See the PostgreSQL documentation for more information on network masks.

Database Test Environment Set-up

For the testing purposes, a database named test with a table named test_table are created with the following DDL commands:

Database SQL commands for test database/table creation
CREATE DATABASE test;

CREATE TABLE test_table (
    id char(10) NOT NULL,
    code        char(10),
    PRIMARY KEY (id)
);

Decoding Output Plug-in Test

Test that the wal2json is working properly by obtaining the test_table changes using the pg_recvlogical PostgreSQL client application that controls PostgreSQL logical decoding streams.
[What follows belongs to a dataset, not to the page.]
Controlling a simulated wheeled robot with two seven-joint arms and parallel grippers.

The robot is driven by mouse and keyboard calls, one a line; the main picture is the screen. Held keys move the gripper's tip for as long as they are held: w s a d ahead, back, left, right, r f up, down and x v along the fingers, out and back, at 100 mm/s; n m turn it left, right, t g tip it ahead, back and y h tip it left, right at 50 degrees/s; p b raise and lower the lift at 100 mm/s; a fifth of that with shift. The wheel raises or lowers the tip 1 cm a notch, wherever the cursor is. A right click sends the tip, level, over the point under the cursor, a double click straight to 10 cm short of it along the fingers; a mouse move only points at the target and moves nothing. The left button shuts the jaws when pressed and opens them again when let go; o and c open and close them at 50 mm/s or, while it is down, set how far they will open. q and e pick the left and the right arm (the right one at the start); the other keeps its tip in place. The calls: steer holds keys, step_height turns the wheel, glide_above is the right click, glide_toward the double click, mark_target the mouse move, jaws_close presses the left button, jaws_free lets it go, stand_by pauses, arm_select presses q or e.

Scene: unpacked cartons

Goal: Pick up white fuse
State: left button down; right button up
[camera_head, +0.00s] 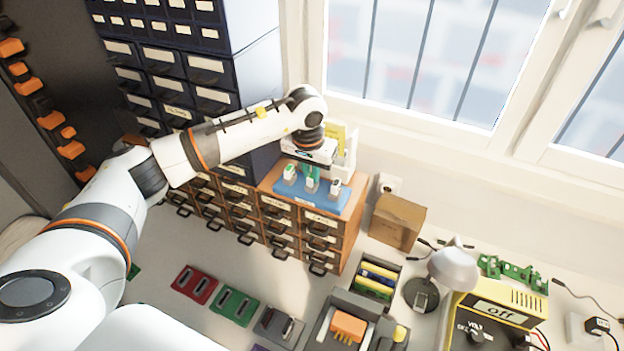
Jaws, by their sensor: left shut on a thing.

Before starting make sure that you have logged in as a user with database replication permissions, as configured at a previous step. Otherwise, the slot creation and streaming fails with the following error message:

pg_recvlogical: could not connect to server: FATAL:  no pg_hba.conf entry for replication connection from host "[local]", user "root", SSL off

At the test environment, the user with replication permission is the postgres.
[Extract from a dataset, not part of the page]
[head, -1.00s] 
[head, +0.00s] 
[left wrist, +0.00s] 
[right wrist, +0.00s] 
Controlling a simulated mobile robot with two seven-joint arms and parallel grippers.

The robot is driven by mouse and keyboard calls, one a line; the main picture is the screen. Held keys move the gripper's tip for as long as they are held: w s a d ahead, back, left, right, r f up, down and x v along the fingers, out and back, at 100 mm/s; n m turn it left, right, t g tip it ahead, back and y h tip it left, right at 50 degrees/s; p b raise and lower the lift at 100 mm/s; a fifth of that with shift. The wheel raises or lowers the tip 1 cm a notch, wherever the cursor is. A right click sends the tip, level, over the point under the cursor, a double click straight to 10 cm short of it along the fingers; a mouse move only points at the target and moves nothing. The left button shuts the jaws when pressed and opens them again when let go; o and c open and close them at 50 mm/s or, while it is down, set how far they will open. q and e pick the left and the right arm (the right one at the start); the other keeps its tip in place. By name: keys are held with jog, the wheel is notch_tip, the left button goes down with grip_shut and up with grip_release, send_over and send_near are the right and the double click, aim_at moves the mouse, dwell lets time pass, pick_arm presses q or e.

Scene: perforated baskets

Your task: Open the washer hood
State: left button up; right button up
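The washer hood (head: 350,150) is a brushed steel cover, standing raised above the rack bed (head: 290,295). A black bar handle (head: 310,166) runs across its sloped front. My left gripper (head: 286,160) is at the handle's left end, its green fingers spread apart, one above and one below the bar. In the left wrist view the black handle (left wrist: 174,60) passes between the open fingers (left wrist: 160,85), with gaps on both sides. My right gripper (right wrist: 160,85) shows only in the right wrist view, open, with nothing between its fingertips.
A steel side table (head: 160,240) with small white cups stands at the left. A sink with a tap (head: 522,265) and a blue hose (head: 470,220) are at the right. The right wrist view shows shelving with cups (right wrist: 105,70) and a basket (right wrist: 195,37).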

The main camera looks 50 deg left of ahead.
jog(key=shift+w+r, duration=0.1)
Also, make sure that the PATH environment variable is set so as the pg_recvlogical can be found. If not, update the PATH environment variable appropriately. For example at the test environment:

export PATH="$PATH:/usr/pgsql-9.6/bin"
  • Create a slot named test_slot for the database named test, using the logical output plug-in wal2json

$ pg_recvlogical -d test --slot test_slot --create-slot -P wal2json
  • Begin streaming changes from the logical replication slot test_slot for the database test

$ pg_recvlogical -d test --slot test_slot --start -o pretty-print=1 -f -
  • Perform some basic DML operations at test_table to trigger INSERT/UPDATE/DELETE change events

Interactive PostgreSQL terminal, SQL commands
test=# INSERT INTO test_table (id, code) VALUES('id1', 'code1');
INSERT 0 1
test=# update test_table set code='code2' where id='id1';
UPDATE 1
test=# delete from test_table where id='id1';
DELETE 1

Upon the INSERT, UPDATE and DELETE events, the wal2json plug-in outputs the table changes as captured by pg_recvlogical.

Output for INSERT event
{
  "change": [
    {
      "kind": "insert",
      "schema": "public",
      "table": "test_table",
      "columnnames": ["id", "code"],
      "columntypes": ["character(10)", "character(10)"],
      "columnvalues": ["id1       ", "code1     "]
    }
  ]
}
Output for UPDATE event
{
  "change": [
    {
      "kind": "update",
      "schema": "public",
      "table": "test_table",
      "columnnames": ["id", "code"],
      "columntypes": ["character(10)", "character(10)"],
      "columnvalues": ["id1       ", "code2     "],
      "oldkeys": {
        "keynames": ["id"],
        "keytypes": ["character(10)"],
        "keyvalues": ["id1       "]
      }
    }
  ]
}
Output for DELETE event
{
  "change": [
    {
      "kind": "delete",
      "schema": "public",
      "table": "test_table",
      "oldkeys": {
        "keynames": ["id"],
        "keytypes": ["character(10)"],
        "keyvalues": ["id1       "]
      }
    }
  ]
}

Note that the REPLICA IDENTITY of the table test_table is set to DEFAULT.

When the test is finished, the slot test_slot for the database test can be removed by the following command:

$ pg_recvlogical -d test --slot test_slot --drop-slot

REPLICA IDENTITY, is a PostgreSQL specific table-level setting which determines the amount of information that is available to logical decoding in case of UPDATE and DELETE events.

There are 4 possible values for REPLICA IDENTITY:

  • DEFAULT - UPDATE and DELETE events will only contain the previous values for the primary key columns of a table

  • NOTHING - UPDATE and DELETE events will not contain any information about the previous value on any of the table columns

  • FULL - UPDATE and DELETE events will contain the previous values of all the table’s columns

  • INDEX index name - UPDATE and DELETE events will contains the previous values of the columns contained in the index definition named index name

You can modify and check the replica REPLICA IDENTITY for a table with the following commands:

ALTER TABLE test_table REPLICA IDENTITY FULL;
test=# \d+ test_table
                         Table "public.test_table"
 Column |     Type      | Modifiers | Storage  | Stats target | Description
 -------+---------------+-----------+----------+--------------+------------
 id     | character(10) | not null  | extended |              |
 code   | character(10) |           | extended |              |
Indexes:
    "test_table_pkey" PRIMARY KEY, btree (id)
Replica Identity: FULL

Here is the output of wal2json plug-in on DELETE event and REPLICA IDENTITY set to FULL. Compare with the respective output when REPLICA IDENTITY is set to DEFAULT.

Output for `UPDATE`
{
  "change": [
    {
      "kind": "update",
      "schema": "public",
      "table": "test_table",
      "columnnames": ["id", "code"],
      "columntypes": ["character(10)", "character(10)"],
      "columnvalues": ["id1       ", "code2     "],
      "oldkeys": {
        "keynames": ["id", "code"],
        "keytypes": ["character(10)", "character(10)"],
        "keyvalues": ["id1       ", "code1     "]
      }
    }
  ]
}